When the suite of accounting standards making up new UK GAAP was originally released, one of the hopes was that it would herald a period of stability for companies in the UK, who would have a certain amount of work to do to prepare themselves for applying FRS 102, or perhaps FRS 101 if they qualified and chose to use it, but would benefit from this in easier and more streamlined reporting in future.
To support this, the FRC undertook to perform a triennial review, looking every three years at application issues that had arisen, and at changes in IFRS that may or may not need to be reflected in UK accounting standards too. The results of the first triennial review were shared at the very end of 2017 and led to a number of often fairly minor changes to the standards effective mostly from January 2019.
It seems more changes are needed already, though, and at the end of January the FRC proposed further amendments by issuing FRED 70 Draft amendments to FRS 101 Reduced Disclosure Framework – 2018/19 cycle and FRED 71 Draft amendments to FRS 102: Multi-employer defined benefit plans.
The proposed changes to FRS 102 are very limited in scope. The standard says at present that where an entity is part of a multi-employer defined benefit pension plan but can’t identify its share of the plan assets and liabilities, it simply accounts for its contributions as if it were a defined contribution plan. This includes recognising a liability in cases where the plan is in deficit and there is an agreed schedule of contributions for participants to make up this deficit. It has always been the case that as soon as an employer can identify its share of assets and liabilities in this situation, it moves over to defined benefit accounting.

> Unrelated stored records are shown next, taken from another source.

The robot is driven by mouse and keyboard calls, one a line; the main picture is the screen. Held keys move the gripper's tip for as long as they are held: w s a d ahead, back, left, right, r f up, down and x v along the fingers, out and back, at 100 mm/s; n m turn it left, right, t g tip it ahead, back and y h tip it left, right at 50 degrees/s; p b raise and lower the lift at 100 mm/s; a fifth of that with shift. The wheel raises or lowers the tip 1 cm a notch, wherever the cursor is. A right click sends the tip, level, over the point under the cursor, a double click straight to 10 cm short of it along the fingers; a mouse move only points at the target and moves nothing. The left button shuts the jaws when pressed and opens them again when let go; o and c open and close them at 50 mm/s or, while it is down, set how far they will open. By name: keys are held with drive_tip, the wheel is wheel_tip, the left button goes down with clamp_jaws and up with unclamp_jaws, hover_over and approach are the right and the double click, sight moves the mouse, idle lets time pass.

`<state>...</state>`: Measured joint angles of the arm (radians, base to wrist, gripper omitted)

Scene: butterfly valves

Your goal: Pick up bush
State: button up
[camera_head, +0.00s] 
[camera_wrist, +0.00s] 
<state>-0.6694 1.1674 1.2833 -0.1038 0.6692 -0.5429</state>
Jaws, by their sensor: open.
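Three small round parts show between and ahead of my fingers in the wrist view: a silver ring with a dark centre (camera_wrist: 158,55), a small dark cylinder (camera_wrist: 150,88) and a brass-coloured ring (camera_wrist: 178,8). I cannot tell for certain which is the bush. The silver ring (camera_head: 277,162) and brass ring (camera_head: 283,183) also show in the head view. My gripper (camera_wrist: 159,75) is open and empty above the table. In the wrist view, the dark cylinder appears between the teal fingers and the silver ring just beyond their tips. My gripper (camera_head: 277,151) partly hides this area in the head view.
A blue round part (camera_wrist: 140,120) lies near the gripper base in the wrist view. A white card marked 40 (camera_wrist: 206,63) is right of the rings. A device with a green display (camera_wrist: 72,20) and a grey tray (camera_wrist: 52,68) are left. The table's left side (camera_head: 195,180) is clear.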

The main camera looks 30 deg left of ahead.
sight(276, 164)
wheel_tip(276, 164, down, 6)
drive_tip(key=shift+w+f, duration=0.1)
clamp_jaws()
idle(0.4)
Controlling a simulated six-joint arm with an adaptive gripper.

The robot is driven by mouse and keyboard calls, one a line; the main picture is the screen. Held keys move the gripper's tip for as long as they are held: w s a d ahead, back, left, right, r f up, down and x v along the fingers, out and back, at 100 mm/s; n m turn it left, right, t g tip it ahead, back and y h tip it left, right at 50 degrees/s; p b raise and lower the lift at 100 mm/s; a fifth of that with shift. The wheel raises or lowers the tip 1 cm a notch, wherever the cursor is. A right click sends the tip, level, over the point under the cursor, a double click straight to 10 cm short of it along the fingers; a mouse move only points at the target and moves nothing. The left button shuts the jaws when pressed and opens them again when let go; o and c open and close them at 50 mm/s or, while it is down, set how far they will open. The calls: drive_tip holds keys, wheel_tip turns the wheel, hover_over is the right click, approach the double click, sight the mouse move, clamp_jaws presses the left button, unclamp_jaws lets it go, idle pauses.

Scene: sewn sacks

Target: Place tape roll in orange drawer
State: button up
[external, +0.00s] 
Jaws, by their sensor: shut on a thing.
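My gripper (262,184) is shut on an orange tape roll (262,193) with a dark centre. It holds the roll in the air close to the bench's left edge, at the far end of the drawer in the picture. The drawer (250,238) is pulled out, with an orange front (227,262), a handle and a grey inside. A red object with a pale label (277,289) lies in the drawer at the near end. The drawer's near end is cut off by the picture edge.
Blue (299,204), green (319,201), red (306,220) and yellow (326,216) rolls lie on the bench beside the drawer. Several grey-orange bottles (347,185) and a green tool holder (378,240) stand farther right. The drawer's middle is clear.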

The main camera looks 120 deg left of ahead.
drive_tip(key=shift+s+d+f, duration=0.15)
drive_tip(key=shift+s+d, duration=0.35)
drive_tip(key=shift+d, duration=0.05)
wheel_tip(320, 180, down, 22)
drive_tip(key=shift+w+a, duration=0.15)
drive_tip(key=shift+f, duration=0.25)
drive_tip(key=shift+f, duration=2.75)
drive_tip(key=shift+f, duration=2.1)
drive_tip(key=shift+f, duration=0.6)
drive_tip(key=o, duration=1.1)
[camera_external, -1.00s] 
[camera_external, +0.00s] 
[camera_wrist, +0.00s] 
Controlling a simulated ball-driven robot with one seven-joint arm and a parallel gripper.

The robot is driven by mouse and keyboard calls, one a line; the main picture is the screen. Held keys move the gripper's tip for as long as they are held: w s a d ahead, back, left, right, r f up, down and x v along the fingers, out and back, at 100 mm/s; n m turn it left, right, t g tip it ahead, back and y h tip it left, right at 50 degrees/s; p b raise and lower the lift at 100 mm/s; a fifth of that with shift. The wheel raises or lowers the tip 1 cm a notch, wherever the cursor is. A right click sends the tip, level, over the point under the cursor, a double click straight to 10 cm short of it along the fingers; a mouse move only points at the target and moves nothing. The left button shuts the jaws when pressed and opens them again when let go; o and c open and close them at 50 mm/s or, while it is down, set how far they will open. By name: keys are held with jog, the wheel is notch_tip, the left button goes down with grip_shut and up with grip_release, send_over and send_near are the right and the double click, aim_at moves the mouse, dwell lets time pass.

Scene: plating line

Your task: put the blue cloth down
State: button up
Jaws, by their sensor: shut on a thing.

It’s likely that most companies have not given a further thought to this, but it became clear to the FRC that there was a gap in the guidance – how does a company actually account for the transition in this case from defined contribution to defined benefit accounting? The proposed solution is simple: compare any liability currently recognized (eg where there is a schedule of contributions) to the liability that now needs to be recognized as a share of the defined benefit obligation (let us assume the scheme is not in surplus!) and then recognize the movement in other comprehensive income. This would mean there was no immediate hit to profit relating to being able to identify the share of the defined benefit liability. This is a welcome clarification, and if it passes the consultation period (comments close at the end of March) then it will be effective from 2020, with earlier adoption permitted.
It’s important to note that this only applies to multi-employer schemes. An employer using a stand alone scheme will always be able to identify at the start whether it is defined benefit or defined contribution, so would only change its accounting if there was an actual change in the scheme rules, which is already covered by the standard.
As for FRS 101, the proposed change is simple and of niche interest: it says that if or when the new international standard on insurance, IFRS 17, is adopted for use in the EU, insurance companies will not be able to use FRS 101. This is mainly because of difficulties reconciling the prescribed accounts formats in company law with those that would be needed for compliance with IFRS 17.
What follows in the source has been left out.